Directions for this task: Extract each line of the records below that contains the word "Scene".

Record extracts:
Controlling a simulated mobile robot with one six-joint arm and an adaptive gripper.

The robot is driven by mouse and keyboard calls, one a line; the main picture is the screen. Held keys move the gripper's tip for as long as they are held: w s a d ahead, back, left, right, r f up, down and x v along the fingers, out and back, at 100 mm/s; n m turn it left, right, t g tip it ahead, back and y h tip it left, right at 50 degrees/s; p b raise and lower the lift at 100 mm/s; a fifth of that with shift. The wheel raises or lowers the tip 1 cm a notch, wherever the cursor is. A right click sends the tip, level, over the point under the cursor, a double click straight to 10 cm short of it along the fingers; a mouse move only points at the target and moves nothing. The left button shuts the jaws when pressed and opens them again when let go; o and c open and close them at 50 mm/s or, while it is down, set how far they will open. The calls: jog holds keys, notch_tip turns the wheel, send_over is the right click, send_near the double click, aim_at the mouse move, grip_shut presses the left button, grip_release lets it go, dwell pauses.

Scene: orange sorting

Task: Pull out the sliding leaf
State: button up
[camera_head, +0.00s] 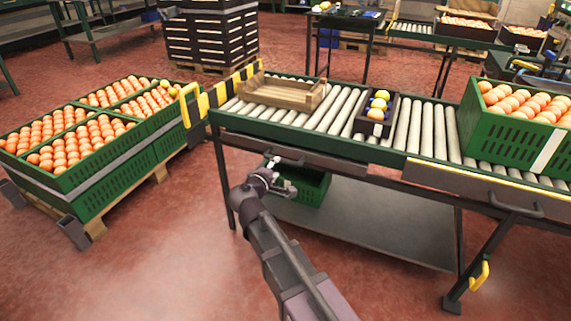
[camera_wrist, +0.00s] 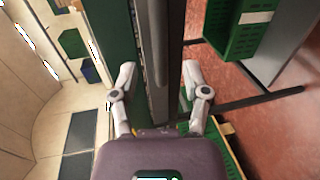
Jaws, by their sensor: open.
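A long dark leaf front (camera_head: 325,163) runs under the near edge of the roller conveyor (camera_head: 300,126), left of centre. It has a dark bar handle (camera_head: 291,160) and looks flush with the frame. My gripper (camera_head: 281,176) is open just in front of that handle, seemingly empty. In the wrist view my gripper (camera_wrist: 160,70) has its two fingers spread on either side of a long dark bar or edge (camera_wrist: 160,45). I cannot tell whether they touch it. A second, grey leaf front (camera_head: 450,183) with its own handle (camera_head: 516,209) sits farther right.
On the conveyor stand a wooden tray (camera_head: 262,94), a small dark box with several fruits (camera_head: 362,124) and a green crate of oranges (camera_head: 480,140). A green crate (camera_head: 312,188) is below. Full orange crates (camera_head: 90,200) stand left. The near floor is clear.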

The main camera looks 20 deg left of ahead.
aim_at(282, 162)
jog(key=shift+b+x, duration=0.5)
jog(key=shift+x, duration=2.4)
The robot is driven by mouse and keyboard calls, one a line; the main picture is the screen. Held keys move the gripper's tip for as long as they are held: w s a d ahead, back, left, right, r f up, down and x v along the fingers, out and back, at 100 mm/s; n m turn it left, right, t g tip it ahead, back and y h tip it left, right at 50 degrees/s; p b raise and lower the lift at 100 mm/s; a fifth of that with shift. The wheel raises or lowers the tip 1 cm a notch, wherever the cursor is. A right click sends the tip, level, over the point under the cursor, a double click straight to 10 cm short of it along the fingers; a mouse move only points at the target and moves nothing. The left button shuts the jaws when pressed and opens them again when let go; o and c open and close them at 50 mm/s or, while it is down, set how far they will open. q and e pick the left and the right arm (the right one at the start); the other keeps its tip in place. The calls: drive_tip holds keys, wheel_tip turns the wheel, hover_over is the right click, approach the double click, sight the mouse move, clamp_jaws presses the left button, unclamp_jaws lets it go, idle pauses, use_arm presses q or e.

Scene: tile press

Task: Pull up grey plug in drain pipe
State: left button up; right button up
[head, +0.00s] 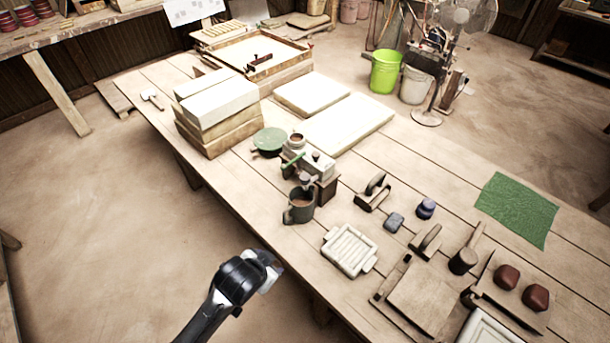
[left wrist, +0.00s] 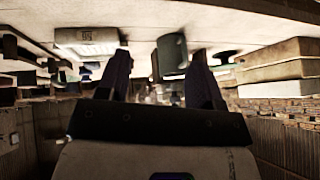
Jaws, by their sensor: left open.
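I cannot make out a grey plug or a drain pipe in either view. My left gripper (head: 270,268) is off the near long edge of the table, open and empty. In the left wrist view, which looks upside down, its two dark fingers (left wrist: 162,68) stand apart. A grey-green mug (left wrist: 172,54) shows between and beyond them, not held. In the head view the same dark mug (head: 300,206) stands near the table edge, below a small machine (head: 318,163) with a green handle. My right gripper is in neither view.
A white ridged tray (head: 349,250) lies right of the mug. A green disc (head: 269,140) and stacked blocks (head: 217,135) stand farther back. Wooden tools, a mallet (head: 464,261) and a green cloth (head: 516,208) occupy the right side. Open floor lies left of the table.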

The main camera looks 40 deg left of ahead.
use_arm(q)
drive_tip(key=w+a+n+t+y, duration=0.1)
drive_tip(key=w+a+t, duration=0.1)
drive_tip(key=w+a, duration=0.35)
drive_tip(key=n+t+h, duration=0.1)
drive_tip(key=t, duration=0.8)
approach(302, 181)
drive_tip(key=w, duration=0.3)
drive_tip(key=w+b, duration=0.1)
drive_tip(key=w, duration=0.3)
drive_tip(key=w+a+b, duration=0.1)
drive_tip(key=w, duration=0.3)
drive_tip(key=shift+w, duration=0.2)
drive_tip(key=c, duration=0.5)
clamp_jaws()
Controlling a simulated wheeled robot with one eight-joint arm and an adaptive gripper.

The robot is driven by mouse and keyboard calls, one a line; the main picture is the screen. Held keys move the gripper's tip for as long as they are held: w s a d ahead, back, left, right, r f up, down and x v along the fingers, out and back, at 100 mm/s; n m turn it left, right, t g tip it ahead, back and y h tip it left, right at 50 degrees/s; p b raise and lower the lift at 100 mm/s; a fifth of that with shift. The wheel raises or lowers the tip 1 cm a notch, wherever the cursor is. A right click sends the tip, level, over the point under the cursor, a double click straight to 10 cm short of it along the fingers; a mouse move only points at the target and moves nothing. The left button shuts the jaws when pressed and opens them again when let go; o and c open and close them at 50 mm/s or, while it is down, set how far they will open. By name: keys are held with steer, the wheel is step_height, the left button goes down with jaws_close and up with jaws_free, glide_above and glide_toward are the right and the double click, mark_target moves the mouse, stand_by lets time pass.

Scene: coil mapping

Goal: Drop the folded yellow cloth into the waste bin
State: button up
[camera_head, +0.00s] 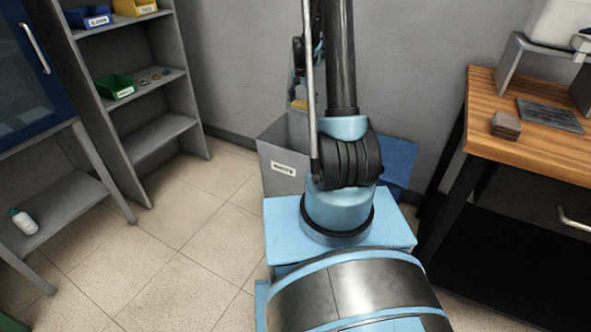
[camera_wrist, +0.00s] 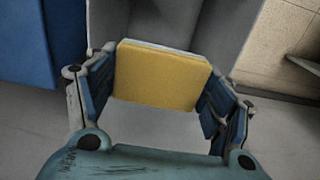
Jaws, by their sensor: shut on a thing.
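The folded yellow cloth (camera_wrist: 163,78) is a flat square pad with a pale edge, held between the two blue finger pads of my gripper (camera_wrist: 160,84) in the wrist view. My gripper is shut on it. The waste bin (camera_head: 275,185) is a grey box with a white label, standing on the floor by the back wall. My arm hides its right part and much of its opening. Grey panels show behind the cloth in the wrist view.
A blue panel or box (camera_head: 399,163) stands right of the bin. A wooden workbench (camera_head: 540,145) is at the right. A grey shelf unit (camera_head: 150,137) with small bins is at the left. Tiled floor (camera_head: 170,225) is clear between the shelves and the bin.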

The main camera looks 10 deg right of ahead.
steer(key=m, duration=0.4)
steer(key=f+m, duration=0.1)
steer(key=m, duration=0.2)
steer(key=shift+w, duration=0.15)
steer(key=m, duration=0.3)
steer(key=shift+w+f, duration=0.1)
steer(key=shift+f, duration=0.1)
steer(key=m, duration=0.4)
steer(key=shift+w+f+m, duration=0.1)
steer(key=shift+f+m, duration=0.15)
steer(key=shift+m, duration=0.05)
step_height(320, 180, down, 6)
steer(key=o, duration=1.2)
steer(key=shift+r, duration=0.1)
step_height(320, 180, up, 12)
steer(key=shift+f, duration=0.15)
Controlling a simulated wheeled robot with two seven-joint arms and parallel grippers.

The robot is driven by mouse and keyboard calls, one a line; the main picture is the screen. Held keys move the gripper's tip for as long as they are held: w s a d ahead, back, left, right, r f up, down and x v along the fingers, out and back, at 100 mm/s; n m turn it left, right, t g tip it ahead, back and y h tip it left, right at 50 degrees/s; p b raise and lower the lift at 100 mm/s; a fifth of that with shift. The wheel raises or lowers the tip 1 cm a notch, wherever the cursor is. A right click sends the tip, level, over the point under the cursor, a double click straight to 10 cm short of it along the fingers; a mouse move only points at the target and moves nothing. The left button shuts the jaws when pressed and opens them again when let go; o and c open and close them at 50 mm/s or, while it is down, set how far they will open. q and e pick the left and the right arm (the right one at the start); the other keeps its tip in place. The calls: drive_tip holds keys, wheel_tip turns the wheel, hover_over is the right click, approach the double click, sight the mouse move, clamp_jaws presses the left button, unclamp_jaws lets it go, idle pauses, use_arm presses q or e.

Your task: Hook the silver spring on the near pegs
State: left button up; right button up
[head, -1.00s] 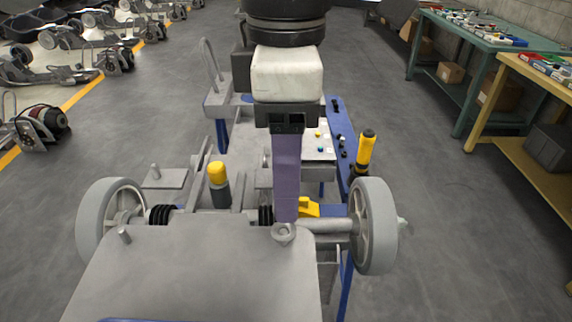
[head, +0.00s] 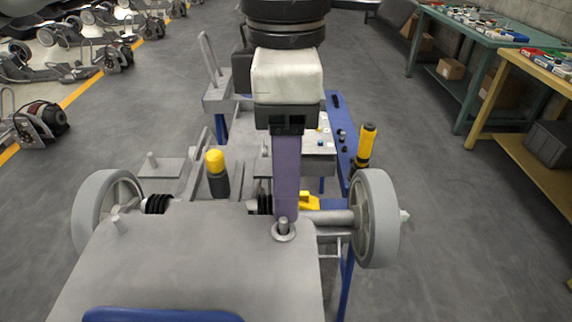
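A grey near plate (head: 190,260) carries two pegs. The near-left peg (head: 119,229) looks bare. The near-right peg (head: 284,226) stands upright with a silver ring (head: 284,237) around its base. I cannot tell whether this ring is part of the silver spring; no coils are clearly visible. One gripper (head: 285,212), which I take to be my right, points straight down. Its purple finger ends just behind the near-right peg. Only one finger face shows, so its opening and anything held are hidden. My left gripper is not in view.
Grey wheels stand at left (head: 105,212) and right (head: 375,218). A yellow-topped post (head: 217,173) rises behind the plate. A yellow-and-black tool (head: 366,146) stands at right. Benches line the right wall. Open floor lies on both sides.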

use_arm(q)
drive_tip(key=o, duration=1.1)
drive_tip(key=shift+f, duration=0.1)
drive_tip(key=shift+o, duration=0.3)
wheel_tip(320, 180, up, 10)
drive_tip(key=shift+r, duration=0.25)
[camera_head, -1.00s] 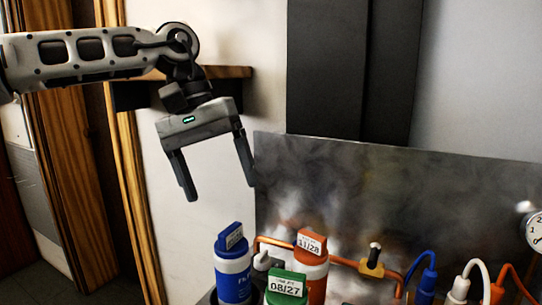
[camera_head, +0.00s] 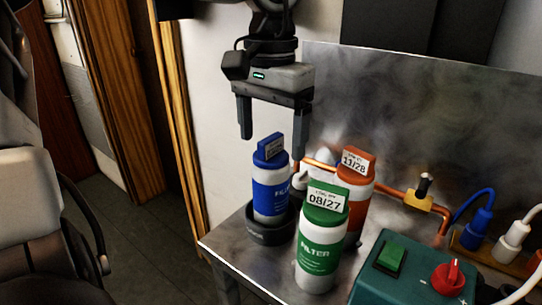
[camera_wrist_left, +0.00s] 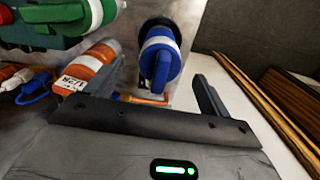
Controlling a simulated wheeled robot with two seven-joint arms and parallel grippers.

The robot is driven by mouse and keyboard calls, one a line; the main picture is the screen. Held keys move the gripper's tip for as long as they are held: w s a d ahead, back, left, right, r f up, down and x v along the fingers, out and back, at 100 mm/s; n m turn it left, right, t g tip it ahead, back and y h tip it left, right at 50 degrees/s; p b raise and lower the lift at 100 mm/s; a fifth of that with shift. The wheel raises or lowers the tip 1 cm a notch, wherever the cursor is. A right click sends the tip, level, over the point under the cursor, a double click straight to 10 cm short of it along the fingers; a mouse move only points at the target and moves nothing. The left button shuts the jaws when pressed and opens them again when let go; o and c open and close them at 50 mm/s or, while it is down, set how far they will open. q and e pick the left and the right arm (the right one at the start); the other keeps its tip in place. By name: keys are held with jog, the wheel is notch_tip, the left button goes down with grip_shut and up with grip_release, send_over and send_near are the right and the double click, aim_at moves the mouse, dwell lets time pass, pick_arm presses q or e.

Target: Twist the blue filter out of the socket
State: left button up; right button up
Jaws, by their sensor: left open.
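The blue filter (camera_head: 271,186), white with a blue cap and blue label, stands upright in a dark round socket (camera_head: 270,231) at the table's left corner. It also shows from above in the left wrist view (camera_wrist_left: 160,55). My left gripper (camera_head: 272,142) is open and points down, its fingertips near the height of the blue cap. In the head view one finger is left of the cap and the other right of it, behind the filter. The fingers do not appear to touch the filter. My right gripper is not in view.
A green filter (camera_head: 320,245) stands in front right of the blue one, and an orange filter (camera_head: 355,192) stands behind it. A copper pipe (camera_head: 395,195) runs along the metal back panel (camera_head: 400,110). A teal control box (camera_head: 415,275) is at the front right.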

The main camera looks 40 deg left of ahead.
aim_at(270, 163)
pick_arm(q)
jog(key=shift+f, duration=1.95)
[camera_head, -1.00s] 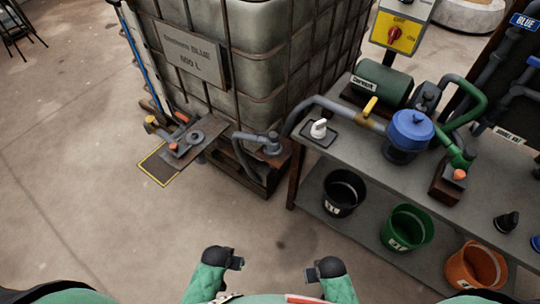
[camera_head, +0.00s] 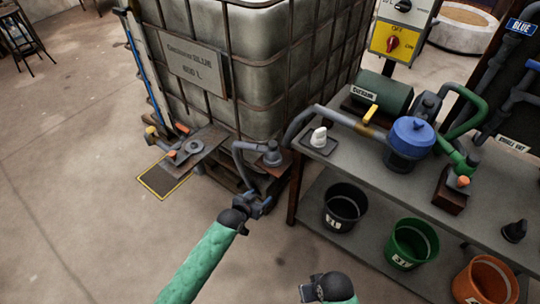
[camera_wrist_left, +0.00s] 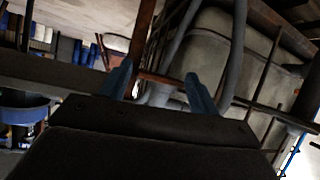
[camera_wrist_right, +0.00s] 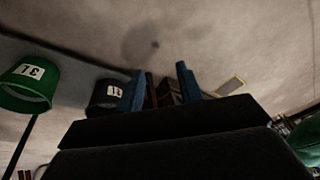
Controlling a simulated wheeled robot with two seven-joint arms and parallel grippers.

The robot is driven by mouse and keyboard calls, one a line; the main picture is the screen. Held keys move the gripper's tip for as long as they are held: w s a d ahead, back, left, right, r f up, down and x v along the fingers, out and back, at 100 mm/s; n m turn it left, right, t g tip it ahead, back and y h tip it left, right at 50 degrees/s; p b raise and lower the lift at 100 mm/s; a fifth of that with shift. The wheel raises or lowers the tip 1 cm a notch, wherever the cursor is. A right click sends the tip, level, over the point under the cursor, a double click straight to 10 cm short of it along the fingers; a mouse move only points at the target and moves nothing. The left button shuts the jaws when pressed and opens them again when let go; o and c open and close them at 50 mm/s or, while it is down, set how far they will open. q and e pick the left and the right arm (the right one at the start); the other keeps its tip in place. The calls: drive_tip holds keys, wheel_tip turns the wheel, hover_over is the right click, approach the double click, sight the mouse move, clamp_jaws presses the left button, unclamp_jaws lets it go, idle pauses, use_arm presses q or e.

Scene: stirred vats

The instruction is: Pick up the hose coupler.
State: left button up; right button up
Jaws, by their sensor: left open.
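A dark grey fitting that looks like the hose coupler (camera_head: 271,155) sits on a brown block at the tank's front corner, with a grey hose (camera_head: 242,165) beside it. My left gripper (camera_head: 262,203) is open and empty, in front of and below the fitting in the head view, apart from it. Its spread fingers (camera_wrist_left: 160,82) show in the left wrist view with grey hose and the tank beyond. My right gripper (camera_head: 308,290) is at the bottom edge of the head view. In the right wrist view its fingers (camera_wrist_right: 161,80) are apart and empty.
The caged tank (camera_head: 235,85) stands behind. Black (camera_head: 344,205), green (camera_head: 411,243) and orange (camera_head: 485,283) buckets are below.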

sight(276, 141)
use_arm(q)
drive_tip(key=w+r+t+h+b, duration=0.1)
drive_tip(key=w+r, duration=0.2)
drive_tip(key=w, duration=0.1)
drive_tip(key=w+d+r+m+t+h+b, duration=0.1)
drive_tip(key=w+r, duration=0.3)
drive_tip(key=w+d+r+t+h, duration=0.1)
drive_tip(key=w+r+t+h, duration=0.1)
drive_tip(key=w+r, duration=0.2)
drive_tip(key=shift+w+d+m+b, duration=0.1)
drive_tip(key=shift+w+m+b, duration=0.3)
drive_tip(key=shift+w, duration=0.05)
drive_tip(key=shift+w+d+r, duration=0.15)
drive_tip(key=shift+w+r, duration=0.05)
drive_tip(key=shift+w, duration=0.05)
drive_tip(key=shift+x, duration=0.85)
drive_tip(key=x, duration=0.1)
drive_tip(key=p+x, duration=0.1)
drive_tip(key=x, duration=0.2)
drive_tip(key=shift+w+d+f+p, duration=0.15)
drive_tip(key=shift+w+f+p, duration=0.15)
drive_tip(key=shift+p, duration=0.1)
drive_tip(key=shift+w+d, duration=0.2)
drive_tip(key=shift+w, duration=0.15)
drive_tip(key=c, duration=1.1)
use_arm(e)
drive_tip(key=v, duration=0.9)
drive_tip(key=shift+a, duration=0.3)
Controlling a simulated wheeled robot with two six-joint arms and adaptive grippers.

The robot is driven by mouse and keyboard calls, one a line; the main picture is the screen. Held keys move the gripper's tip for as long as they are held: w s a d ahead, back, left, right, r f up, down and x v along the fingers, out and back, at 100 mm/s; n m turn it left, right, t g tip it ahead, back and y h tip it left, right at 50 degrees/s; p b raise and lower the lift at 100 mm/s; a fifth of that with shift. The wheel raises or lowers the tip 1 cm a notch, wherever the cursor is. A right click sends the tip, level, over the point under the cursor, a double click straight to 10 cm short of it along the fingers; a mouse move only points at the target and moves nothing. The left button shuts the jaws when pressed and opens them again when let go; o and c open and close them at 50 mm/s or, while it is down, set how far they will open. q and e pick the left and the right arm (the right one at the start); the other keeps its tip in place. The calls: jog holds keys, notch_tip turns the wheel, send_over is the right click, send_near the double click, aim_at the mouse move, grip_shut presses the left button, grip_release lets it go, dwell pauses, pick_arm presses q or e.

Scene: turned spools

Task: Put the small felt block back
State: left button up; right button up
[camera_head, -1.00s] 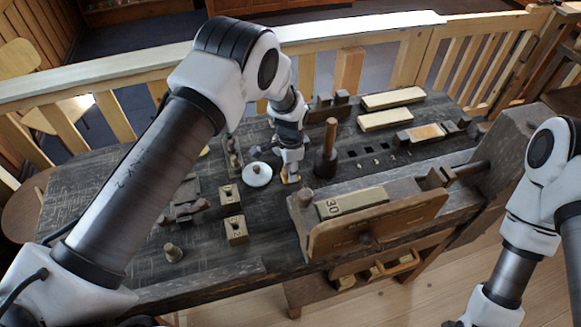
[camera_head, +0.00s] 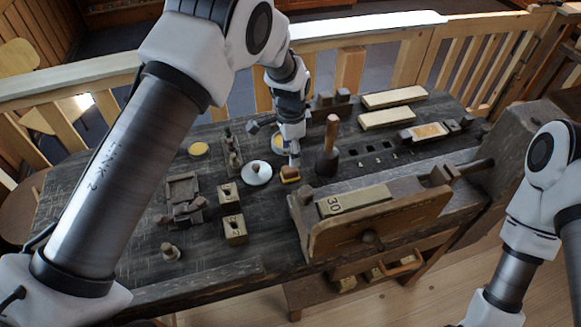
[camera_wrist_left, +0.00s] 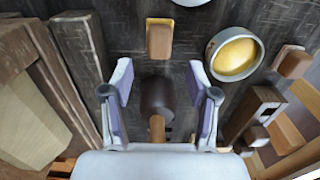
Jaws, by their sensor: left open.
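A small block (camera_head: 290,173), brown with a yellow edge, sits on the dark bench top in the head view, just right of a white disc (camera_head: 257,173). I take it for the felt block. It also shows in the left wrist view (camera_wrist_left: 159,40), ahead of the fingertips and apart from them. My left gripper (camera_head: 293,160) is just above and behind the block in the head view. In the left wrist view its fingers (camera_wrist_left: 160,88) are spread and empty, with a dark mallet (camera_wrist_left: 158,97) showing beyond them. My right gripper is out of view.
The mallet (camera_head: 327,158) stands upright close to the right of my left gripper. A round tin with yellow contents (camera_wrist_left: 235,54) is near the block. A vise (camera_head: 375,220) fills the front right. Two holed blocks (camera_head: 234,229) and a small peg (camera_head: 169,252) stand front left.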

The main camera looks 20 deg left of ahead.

Result for this exercise:
Scene: orange sorting
Scene: tile press
Scene: coil mapping
Scene: stirred vats
Scene: turned spools

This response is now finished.